··· Record extracts

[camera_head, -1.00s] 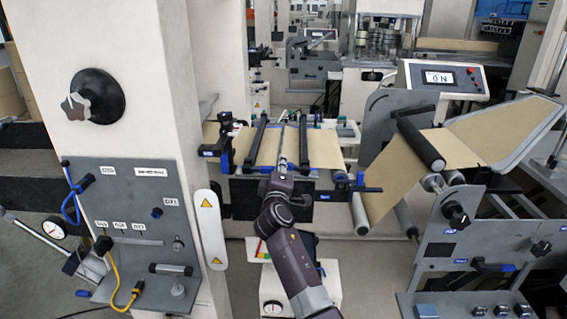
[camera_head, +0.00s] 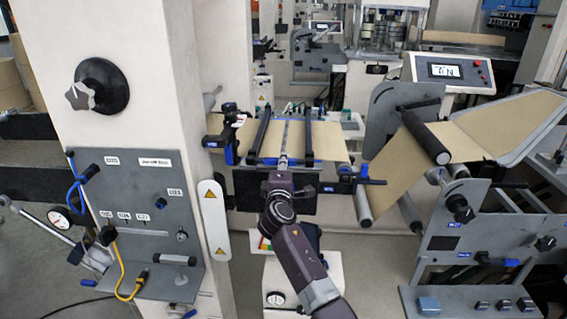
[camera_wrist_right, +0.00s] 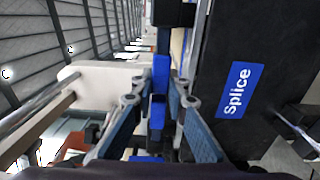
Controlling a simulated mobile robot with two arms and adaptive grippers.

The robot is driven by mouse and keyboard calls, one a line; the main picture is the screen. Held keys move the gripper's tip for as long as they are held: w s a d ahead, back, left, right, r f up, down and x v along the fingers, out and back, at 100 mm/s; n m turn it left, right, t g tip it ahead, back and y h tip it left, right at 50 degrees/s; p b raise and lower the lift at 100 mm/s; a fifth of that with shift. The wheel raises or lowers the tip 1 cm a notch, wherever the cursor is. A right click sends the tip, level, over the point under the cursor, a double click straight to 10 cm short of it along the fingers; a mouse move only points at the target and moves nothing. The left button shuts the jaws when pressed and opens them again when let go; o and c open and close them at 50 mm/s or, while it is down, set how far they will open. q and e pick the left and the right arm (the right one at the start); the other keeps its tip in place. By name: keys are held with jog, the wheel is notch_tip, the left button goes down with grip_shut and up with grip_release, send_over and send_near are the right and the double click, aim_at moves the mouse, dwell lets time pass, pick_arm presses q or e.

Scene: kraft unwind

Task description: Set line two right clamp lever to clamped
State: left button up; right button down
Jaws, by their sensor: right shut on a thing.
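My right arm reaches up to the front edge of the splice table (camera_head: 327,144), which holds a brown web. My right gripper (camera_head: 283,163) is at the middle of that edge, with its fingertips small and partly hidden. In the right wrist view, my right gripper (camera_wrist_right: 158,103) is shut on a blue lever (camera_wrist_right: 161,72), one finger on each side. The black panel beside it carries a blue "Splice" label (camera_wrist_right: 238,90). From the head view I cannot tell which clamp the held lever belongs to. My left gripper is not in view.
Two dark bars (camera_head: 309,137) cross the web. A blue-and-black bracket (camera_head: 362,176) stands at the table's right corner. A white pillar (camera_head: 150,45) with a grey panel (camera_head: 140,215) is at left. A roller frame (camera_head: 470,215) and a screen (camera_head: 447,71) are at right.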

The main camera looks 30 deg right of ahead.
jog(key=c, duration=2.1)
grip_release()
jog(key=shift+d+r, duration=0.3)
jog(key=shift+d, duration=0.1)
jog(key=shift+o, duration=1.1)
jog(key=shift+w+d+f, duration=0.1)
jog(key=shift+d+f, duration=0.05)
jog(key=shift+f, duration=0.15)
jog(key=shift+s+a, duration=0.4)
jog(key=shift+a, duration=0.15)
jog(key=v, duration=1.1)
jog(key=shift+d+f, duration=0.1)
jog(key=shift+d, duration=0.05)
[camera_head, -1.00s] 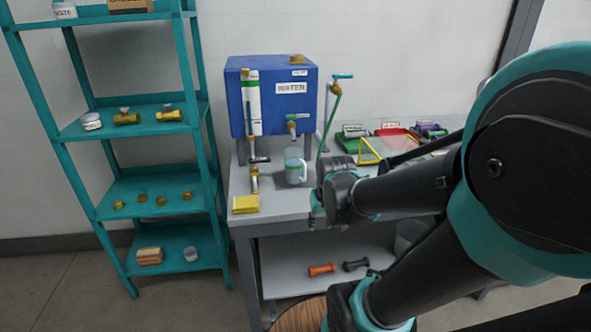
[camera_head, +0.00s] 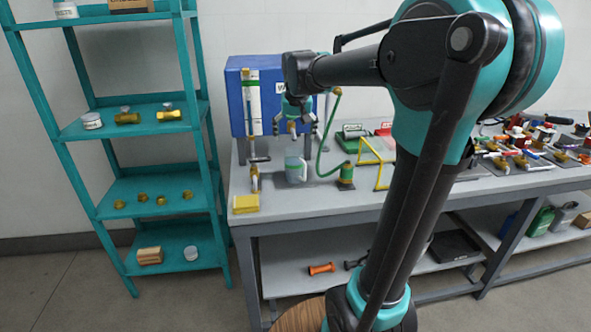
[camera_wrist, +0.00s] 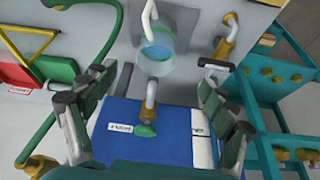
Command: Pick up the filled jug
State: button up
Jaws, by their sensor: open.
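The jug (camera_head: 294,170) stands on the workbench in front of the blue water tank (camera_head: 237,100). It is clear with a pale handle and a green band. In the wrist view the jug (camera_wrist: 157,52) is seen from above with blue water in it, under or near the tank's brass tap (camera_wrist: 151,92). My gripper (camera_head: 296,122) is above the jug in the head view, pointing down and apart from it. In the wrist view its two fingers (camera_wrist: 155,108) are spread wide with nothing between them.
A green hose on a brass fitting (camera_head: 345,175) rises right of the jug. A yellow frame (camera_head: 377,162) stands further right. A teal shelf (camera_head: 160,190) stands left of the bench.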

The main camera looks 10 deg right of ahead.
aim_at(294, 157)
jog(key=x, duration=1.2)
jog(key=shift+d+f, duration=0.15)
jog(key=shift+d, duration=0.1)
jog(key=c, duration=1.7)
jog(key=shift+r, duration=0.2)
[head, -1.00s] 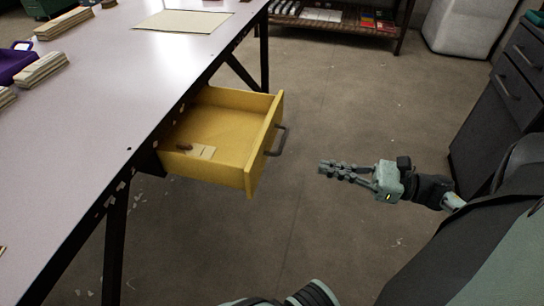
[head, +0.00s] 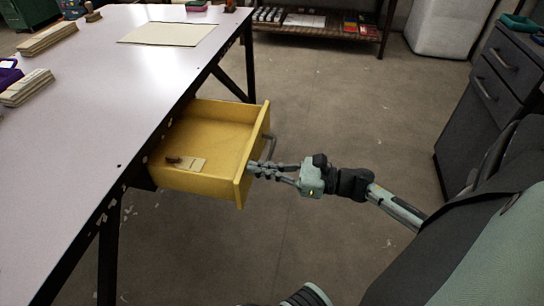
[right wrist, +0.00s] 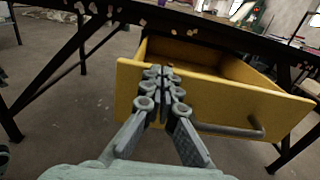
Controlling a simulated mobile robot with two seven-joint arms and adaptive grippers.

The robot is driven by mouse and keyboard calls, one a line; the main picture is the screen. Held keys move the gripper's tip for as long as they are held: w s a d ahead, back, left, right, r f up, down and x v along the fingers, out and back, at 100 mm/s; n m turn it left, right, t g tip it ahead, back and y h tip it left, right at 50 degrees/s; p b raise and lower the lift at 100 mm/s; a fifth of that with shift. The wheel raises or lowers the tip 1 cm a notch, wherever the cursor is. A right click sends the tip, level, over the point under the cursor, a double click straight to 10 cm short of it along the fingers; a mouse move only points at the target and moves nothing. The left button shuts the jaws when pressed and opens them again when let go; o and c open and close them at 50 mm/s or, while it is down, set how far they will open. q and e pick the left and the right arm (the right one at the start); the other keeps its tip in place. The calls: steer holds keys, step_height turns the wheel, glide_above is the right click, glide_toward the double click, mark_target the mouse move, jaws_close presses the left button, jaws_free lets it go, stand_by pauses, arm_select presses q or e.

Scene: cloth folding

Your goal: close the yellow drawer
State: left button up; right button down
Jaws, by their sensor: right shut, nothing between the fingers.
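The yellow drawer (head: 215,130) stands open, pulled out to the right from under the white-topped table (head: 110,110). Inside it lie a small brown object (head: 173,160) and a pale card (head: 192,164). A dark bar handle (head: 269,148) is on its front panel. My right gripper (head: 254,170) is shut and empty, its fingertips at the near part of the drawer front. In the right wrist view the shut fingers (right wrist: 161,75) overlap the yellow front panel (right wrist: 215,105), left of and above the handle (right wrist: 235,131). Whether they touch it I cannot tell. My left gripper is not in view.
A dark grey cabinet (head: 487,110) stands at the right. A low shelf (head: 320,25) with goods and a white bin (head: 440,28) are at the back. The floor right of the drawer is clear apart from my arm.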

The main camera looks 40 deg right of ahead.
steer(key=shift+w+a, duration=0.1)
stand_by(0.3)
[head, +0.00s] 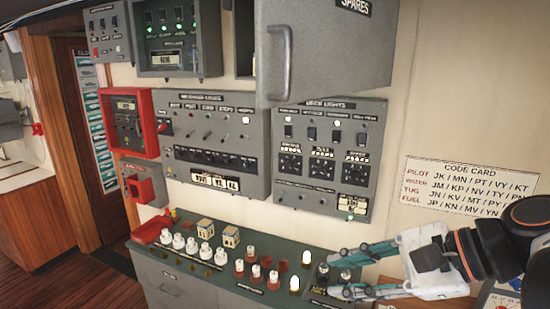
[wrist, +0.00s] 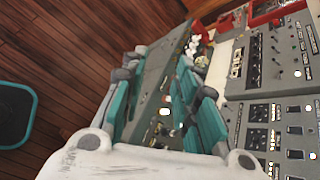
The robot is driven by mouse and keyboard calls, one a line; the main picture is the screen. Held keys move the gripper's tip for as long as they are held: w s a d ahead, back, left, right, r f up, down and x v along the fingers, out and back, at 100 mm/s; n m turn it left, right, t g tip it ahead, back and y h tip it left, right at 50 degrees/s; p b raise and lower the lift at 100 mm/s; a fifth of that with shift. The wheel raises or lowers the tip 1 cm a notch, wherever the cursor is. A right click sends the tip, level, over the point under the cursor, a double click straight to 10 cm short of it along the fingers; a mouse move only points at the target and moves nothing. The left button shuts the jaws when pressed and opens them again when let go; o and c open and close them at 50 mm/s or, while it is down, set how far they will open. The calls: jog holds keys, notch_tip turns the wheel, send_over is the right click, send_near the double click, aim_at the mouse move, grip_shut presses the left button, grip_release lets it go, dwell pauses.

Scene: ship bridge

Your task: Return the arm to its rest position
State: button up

······

What is expected:
Work out how many lines in the records above contain the word "mobile", and give only that number.

Response to this exercise:
2